DO THIS: A verbatim copy of the records is required, with all pictures left out.

[Records from a dataset]
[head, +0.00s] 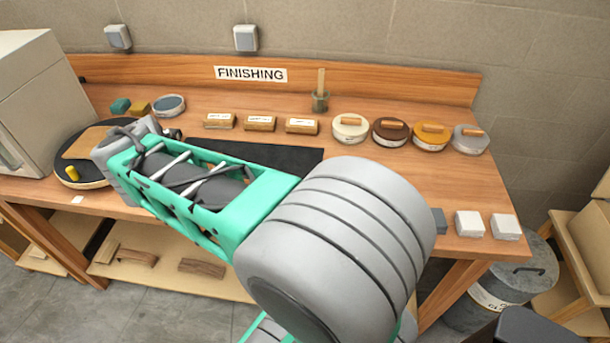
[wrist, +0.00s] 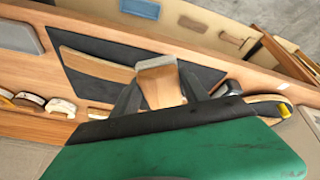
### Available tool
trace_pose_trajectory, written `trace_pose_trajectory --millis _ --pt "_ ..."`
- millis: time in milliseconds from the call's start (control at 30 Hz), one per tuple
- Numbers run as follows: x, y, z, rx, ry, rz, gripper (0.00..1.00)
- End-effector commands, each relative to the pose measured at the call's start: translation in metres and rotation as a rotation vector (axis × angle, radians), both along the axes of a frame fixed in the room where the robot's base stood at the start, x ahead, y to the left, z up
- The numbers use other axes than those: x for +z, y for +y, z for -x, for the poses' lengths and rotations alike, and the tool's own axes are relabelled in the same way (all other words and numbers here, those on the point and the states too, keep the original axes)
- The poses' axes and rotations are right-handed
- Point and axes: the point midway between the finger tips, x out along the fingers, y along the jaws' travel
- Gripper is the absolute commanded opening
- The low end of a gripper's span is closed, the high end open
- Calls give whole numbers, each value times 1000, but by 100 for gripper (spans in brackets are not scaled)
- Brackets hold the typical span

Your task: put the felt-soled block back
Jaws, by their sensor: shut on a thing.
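My gripper (wrist: 160,80) is shut on a wooden block (wrist: 160,91) in the wrist view. The block has a pale band across its far end; I cannot tell whether this is the felt sole. The block is over the bench, beside a dark mat (wrist: 85,86) and a long, curved wooden piece (wrist: 100,65). I cannot tell whether it touches anything beneath. In the head view my arm covers much of the bench, and the held block cannot be made out. Three labelled wooden blocks (head: 259,123) stand in a row behind the dark mat (head: 285,155).
A pot with an upright stick (head: 320,100) is behind the blocks. White blocks (head: 469,223) sit at the front right. A round dark disc (head: 62,160) is at the left, next to a grey cabinet (head: 30,90).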

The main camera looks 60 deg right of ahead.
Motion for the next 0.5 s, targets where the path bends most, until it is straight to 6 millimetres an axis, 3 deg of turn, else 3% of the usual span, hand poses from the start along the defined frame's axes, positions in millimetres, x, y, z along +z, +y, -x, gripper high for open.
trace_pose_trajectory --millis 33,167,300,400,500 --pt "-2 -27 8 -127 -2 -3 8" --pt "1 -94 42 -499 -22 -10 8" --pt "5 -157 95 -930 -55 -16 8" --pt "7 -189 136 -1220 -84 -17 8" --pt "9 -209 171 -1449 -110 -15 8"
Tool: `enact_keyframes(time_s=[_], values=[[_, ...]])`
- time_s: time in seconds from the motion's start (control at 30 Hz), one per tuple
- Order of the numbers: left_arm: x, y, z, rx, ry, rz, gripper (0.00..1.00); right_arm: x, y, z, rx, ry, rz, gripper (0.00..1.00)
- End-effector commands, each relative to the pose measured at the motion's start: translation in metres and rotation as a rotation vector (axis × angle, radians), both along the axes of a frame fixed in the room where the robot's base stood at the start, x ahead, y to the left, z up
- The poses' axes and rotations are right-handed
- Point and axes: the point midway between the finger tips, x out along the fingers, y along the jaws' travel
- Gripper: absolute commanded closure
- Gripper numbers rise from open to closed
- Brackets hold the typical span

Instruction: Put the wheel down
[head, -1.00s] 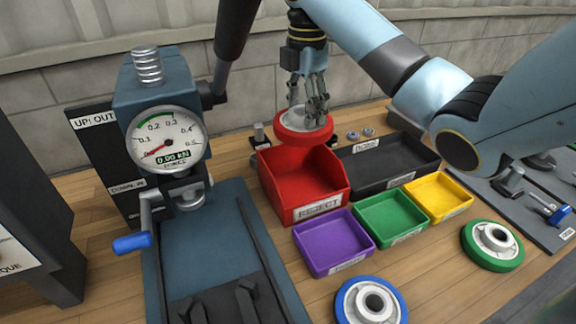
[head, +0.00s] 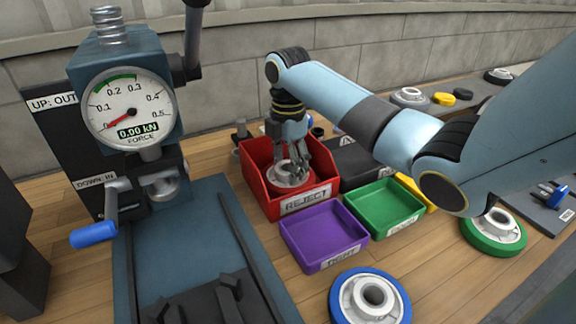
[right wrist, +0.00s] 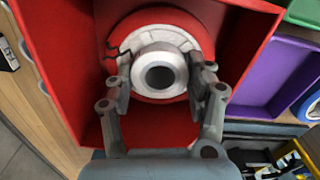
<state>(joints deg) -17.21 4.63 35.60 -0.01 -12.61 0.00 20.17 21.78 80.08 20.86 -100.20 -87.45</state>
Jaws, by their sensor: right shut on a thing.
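In the right wrist view the fingers (right wrist: 160,90) sit on both sides of the hub, and red bin walls surround the wheel. I cannot tell whether the wheel touches the bin floor. My left gripper is not in view.
A purple tray (head: 325,263), a green tray (head: 384,232) and a partly hidden yellow tray (head: 415,190) stand right of the bin. A blue-rimmed wheel (head: 345,305) and a green-rimmed wheel (head: 494,247) lie on the bench. The press with force gauge (head: 130,110) stands at left.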

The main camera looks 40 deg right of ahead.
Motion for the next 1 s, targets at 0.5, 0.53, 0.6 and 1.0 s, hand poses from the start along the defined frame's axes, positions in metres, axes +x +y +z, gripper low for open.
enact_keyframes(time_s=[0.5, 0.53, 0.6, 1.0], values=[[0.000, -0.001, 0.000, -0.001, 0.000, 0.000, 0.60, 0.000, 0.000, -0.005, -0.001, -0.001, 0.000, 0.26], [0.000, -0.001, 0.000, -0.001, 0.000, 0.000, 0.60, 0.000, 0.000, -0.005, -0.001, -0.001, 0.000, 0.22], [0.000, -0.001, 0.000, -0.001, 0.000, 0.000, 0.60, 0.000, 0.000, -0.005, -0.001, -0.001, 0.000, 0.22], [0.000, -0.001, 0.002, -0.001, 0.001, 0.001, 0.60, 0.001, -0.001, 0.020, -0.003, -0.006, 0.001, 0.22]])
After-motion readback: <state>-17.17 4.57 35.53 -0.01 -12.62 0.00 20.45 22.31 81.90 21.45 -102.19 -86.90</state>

SOLUTION TO THIS TASK:
[head, +0.00s] 
[wrist, +0.00s] 
### Available tool
trace_pose_trajectory, written `trace_pose_trajectory --millis _ --pt "_ ..."`
- millis: time in milliseconds from the call's start (control at 30 Hz), one per tuple
- Numbers run as follows: x, y, z, rx, ry, rz, gripper (0.00..1.00)
- End-effector commands, each relative to the pose measured at the call's start: translation in metres and rotation as a rotation vector (axis × angle, radians), both along the axes of a frame fixed in the room where the robot's base stood at the start, x ahead, y to the left, z up
- The numbers use other axes than those: x for +z, y for +y, z for -x, for the poses' lengths and rotations alike, and the tool's own axes are relabelled in the same way (all other words and numbers here, those on the point and the states too, keep the original axes)
- The poses' axes and rotations are right-handed
- Point and axes: the point midway between the finger tips, x out along the fingers, y along the jaws' travel
- Gripper is the absolute commanded opening
- The low end of a gripper's span is closed, the high end open
- Calls give whole numbers, each value times 1000, but by 100 for gripper (spans in brackets are not scaled)
- Brackets hold the typical span

Your task: put the felt-soled block back
Jaws, by their sensor: shut on a thing.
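My gripper (wrist: 160,80) is shut on a wooden block (wrist: 160,91) in the wrist view. The block has a pale band across its far end; I cannot tell whether this is the felt sole. The block is over the bench, beside a dark mat (wrist: 85,86) and a long, curved wooden piece (wrist: 100,65). I cannot tell whether it touches anything beneath. In the head view my arm covers much of the bench, and the held block cannot be made out. Three labelled wooden blocks (head: 259,123) stand in a row behind the dark mat (head: 285,155).
A pot with an upright stick (head: 320,100) is behind the blocks. White blocks (head: 469,223) sit at the front right. A round dark disc (head: 62,160) is at the left, next to a grey cabinet (head: 30,90).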

The main camera looks 60 deg right of ahead.
Motion for the next 0.5 s, targets where the path bends most, until it is straight to 6 millimetres an axis, 3 deg of turn, else 3% of the usual span, hand poses from the start along the defined frame's axes, positions in millimetres, x, y, z along +z, +y, -x, gripper high for open.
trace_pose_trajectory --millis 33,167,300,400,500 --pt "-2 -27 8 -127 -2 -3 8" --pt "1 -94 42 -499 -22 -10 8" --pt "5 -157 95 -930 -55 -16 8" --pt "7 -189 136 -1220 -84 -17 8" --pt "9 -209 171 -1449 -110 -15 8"
Tool: `enact_keyframes(time_s=[_], values=[[_, ...]])`
- time_s: time in seconds from the motion's start (control at 30 Hz), one per tuple
- Order of the numbers: left_arm: x, y, z, rx, ry, rz, gripper (0.00..1.00); right_arm: x, y, z, rx, ry, rz, gripper (0.00..1.00)
- End-effector commands, each relative to the pose measured at the motion's start: translation in metres and rotation as a rotation vector (axis × angle, radians), both along the axes of a frame fixed in the room where the robot's base stood at the start, x ahead, y to the left, z up
- The poses' axes and rotations are right-handed
- Point and axes: the point midway between the finger tips, x out along the fingers, y along the jaws' travel
- Gripper: absolute commanded closure
- Gripper numbers rise from open to closed
- Brackets hold the typical span

Instruction: Put the wheel down
[head, -1.00s] 
[head, +0.00s] 
[right wrist, +0.00s] 
<state>(joints deg) -17.21 4.63 35.60 -0.01 -12.61 0.00 20.17 21.78 80.08 20.86 -100.20 -87.45</state>
Jaws, by their sensor: right shut on a thing.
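In the right wrist view the fingers (right wrist: 160,90) sit on both sides of the hub, and red bin walls surround the wheel. I cannot tell whether the wheel touches the bin floor. My left gripper is not in view.
A purple tray (head: 325,263), a green tray (head: 384,232) and a partly hidden yellow tray (head: 415,190) stand right of the bin. A blue-rimmed wheel (head: 345,305) and a green-rimmed wheel (head: 494,247) lie on the bench. The press with force gauge (head: 130,110) stands at left.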

The main camera looks 40 deg right of ahead.
Motion for the next 1 s, targets at 0.5, 0.53, 0.6 and 1.0 s, hand poses from the start along the defined frame's axes, positions in metres, axes +x +y +z, gripper low for open.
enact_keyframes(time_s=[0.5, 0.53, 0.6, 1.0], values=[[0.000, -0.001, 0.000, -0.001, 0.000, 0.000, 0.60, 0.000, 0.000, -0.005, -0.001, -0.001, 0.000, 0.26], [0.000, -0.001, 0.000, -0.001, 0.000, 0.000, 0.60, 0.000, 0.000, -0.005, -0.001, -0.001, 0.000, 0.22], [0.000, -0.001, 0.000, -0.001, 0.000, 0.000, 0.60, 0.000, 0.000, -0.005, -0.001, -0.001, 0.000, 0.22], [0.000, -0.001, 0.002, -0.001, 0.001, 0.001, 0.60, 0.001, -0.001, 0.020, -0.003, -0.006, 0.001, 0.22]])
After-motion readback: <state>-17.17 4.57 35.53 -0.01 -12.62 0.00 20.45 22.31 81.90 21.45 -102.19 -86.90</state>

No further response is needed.